GOAL ->
Find every line below that contains the word "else" and copy it out.

Rows with robot tool calls
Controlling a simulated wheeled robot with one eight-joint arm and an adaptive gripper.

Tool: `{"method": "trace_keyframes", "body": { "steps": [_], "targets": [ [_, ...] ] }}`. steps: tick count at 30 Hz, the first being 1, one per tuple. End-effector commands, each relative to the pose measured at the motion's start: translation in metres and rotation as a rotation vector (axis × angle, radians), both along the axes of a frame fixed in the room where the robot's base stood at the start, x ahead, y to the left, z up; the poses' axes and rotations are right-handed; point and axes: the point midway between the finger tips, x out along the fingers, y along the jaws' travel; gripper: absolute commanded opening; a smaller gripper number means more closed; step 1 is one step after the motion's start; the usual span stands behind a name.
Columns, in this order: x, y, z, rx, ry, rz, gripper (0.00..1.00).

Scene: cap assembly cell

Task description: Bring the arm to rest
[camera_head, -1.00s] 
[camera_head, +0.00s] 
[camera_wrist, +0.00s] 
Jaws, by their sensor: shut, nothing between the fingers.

* * *

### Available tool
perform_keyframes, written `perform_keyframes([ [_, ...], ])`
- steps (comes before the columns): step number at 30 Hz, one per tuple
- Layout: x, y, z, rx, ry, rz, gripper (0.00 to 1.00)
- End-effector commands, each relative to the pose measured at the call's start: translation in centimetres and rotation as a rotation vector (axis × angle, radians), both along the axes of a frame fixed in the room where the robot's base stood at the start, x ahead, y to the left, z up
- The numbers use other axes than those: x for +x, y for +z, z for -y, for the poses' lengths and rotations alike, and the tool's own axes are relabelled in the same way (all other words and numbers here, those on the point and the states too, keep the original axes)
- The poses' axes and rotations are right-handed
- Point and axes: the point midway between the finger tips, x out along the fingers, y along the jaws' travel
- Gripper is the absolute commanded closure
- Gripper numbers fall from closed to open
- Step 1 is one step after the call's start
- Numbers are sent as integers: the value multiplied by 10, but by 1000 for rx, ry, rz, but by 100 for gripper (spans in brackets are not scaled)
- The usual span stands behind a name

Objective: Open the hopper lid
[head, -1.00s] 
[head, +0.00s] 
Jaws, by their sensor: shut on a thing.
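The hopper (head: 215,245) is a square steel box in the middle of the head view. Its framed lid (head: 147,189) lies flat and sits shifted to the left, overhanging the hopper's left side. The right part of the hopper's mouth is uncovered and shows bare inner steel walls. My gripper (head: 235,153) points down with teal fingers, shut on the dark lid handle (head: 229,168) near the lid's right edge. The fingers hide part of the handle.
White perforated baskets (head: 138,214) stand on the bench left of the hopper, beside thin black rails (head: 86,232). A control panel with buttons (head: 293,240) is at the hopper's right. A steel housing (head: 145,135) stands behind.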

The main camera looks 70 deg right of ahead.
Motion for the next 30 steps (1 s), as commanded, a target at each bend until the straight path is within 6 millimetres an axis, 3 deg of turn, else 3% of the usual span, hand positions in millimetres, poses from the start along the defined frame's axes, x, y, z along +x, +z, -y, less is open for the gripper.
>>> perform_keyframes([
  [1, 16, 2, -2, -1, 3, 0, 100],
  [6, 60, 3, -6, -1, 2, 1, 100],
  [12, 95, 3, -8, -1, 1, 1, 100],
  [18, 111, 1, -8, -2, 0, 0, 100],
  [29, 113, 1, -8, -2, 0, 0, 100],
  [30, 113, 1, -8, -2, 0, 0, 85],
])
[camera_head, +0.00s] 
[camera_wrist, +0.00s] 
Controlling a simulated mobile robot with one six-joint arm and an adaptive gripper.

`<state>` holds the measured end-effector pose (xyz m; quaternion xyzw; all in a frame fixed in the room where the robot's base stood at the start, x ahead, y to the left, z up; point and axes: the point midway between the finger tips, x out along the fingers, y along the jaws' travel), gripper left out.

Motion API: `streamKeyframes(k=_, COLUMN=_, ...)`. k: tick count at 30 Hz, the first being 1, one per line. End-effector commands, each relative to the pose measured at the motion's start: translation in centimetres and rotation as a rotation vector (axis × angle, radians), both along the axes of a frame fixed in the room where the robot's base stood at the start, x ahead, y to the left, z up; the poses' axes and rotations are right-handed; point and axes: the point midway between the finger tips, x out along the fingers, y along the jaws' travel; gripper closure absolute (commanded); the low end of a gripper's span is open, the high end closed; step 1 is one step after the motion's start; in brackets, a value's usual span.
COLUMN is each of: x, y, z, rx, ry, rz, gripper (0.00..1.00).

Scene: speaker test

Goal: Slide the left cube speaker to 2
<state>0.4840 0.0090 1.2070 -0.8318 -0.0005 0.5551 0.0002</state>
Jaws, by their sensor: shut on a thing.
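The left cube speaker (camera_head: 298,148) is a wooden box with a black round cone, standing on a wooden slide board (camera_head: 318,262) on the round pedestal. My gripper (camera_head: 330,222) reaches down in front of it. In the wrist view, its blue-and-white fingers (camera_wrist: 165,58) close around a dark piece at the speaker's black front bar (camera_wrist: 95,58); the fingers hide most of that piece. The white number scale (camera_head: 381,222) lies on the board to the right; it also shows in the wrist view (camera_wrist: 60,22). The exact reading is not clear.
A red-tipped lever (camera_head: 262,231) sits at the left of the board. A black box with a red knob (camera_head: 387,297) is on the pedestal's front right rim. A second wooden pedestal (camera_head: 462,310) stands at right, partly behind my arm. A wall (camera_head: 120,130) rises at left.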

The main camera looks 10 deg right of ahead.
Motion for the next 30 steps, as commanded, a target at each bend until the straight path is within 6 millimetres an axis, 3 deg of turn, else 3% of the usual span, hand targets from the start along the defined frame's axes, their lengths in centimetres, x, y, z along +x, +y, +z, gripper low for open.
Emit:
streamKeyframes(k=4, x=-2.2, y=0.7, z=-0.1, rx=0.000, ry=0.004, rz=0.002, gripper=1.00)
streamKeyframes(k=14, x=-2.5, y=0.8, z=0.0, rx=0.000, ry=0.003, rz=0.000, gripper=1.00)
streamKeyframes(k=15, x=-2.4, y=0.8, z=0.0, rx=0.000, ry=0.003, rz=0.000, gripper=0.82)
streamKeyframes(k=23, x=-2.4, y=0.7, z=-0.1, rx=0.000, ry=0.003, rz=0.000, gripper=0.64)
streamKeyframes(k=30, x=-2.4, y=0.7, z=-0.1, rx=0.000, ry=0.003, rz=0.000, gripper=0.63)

ANSWER TO THE PROBLEM ->
Motion for the next 30 steps (1 s), as commanded, a target at each bend until the straight path is within 6 millimetres an axis, 3 deg of turn, else 3% of the usual span, hand positions in millimetres, poses from the start along the defined frame's axes, x, y, z along +x, +z, -y, less is open for the gripper.
Motion for the next 30 steps, as commanded, a target at each bend until the straight path is within 6 millimetres an axis, 3 deg of turn, else 3% of the usual span, hand targets from the start along the defined frame's axes, their lengths in centimetres, x, y, z along +x, +y, +z, gripper low for open.

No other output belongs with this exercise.